Ricordo quando qualche anno fa girava questa immagine che mostrava questo presente. Con gli amici la guardavamo con un approccio tra il divertito e il preoccupato, “ma tanto non si arriverà mai davvero a questo, no?”. Vi erano quattro persone sedute attorno a un tavolino, ognuna intenta a utilizzare il proprio smartphone. È esattamente ciò che accade da qualche anno: siamo diventati una barzelletta vivente, un meme previsto. E cosa c’è di più noioso della prevedibilità, di più sciocco del rivolgersi a persone lontane e non essere in grado di parlare a chi ti sta vicino?

I mezzi asincroni

L’utilizzo dei mezzi asincroni, tra cui si possono tranquillamente inserire le chat, ha fatto e sta facendo danni anche negli ambienti lavorativi. Dove spesso vige un “buon viso a cattivo gioco” deprimente, sciocco e superficiale. In cui cadono anche figure che dovrebbero essere di riferimento per un ufficio ma che non sono in grado neppure di gestire la propria persona, soggiogando completamente la propria umanità in favore di dinamiche che, è evidente, imbruttiscono le relazioni e le raffreddano.

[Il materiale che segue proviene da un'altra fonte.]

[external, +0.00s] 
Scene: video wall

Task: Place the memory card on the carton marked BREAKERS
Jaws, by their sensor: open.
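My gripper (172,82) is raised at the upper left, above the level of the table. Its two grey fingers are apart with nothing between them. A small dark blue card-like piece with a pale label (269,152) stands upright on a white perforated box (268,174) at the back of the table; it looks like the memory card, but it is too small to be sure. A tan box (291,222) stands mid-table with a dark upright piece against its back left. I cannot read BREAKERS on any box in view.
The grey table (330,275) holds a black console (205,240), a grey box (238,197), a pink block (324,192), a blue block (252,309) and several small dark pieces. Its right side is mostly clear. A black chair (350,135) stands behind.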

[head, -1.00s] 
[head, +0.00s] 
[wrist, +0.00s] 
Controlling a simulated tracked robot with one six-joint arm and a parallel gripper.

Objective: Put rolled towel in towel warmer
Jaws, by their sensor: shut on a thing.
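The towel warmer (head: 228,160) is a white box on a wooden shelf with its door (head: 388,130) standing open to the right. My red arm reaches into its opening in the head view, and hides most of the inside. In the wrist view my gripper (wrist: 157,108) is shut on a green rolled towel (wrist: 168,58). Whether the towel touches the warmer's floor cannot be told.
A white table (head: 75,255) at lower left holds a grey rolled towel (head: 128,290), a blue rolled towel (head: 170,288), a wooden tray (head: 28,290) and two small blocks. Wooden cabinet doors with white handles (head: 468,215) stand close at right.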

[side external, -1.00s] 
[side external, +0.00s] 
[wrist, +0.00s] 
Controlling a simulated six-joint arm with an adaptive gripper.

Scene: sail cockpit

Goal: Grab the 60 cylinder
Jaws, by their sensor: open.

Le incomprensioni su social, chat, WhatsApp sono all’ordine del secondo e stimolano la secrezione di subdoli sentimenti come la pregiudizialità e la vigliaccheria, e addirittura l’odio. Non è un caso che questi medium, che non sono semplici mezzi dei quali abbiamo il totale controllo, siano diventati terra di hater, cioè persone che si riconoscono in quanto odianti altre persone o rappresentazioni di esse. Un fenomeno che porta anche a considerazioni di pancia relativamente a categorie intere, tra le quali le donne sono le più colpite. 

Ladri d’aria

E lo sono soprattutto su aspetti che non riguardano assolutamente il merito di quanto espresso, bensì sessualità e forma fisica. Quasi queste ultime fossero una colpa, da addossare con superficialità e cattiveria sulle malcapitate. Forse questi ladri di aria, incarogniti dietro tastiere su cui me li immagino sbavare malcontento ricolmo di recriminazioni, dimenticano che il linguaggio è ciò che ci differenzia dalle bestie. Che la comunicazione, almeno per come la vivo io, è importante anche per definire chi siamo e plasmare il mondo che ci circonda. Parlare alla mente é importante, farlo in modo positivo fondamentale. 

Per questo diffido da sempre da chi chiede solo fatti, come certi partiti che ora sono saliti al potere, dimenticando colpevolmente, o ignorando, quanto parlare bene sia fondamentale per vivere bene e far vivere bene gli altri.